Exercise – Transcribe the listing in full, excluding any pictures.

Collected material –
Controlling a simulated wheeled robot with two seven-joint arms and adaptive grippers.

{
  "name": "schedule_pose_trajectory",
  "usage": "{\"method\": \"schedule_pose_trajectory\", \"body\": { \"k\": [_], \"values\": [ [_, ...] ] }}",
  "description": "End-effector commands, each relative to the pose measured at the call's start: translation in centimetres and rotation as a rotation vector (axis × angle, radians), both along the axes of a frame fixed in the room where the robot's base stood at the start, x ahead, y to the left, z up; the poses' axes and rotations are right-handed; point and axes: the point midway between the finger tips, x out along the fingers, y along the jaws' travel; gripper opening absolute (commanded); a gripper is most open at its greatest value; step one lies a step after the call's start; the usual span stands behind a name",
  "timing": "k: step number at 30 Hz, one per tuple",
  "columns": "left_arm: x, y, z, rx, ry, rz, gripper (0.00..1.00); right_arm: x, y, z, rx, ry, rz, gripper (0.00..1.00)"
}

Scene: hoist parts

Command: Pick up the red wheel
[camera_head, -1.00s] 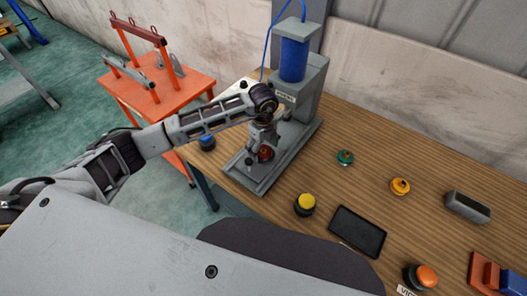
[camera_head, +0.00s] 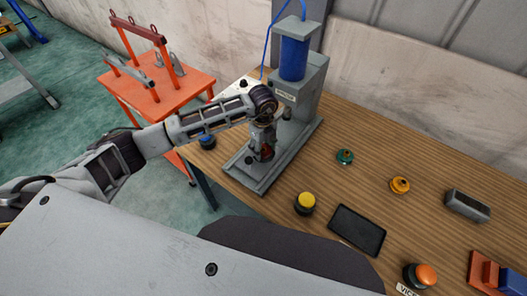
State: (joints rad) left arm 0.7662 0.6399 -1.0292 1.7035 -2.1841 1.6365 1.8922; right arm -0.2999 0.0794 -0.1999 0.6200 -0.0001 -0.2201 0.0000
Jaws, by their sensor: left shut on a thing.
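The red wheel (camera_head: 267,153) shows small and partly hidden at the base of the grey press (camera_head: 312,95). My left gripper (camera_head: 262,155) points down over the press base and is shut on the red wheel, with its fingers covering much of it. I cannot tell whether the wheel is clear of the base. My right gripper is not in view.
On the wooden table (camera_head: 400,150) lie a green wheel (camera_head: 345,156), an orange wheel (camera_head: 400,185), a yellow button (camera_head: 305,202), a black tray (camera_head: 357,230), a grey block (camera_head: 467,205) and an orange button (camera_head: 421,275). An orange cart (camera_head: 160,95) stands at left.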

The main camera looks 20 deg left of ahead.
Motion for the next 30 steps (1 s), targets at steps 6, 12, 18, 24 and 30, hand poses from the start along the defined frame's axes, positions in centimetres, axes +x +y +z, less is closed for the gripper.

Reply –
Controlling a simulated wheeled robot with two seven-joint arms and adaptive grippers.

{
  "name": "schedule_pose_trajectory",
  "usage": "{\"method\": \"schedule_pose_trajectory\", \"body\": { \"k\": [_], \"values\": [ [_, ...] ] }}",
  "description": "End-effector commands, each relative to the pose measured at the call's start: translation in centimetres and rotation as a rotation vector (axis × angle, radians), both along the axes of a frame fixed in the room where the robot's base stood at the start, x ahead, y to the left, z up; the poses' axes and rotations are right-handed; point and axes: the point midway between the finger tips, x out along the fingers, y along the jaws' travel; gripper opening absolute (commanded); a gripper is most open at its greatest value; step one lies a step after the call's start; the usual span stands behind a name",
  "timing": "k: step number at 30 Hz, one per tuple",
  "columns": "left_arm: x, y, z, rx, ry, rz, gripper (0.00..1.00); right_arm: x, y, z, rx, ry, rz, gripper (0.00..1.00)"
}

Scene: hoist parts

Command: Pick up the red wheel
[camera_head, -1.00s] 
[camera_head, +0.00s] 
State: (joints rad) left arm 0.7662 0.6399 -1.0292 1.7035 -2.1841 1.6365 1.8922; right arm -0.2999 0.0794 -0.1999 0.6200 -0.0001 -0.2201 0.0000
Jaws, by their sensor: left shut on a thing.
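The red wheel (camera_head: 267,153) shows small and partly hidden at the base of the grey press (camera_head: 312,95). My left gripper (camera_head: 262,155) points down over the press base and is shut on the red wheel, with its fingers covering much of it. I cannot tell whether the wheel is clear of the base. My right gripper is not in view.
On the wooden table (camera_head: 400,150) lie a green wheel (camera_head: 345,156), an orange wheel (camera_head: 400,185), a yellow button (camera_head: 305,202), a black tray (camera_head: 357,230), a grey block (camera_head: 467,205) and an orange button (camera_head: 421,275). An orange cart (camera_head: 160,95) stands at left.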

The main camera looks 20 deg left of ahead.
Motion for the next 30 steps (1 s), targets at steps 6, 12, 18, 24 and 30, hand poses from the start along the defined frame's axes, positions in centimetres, axes +x +y +z, less is closed for the gripper.

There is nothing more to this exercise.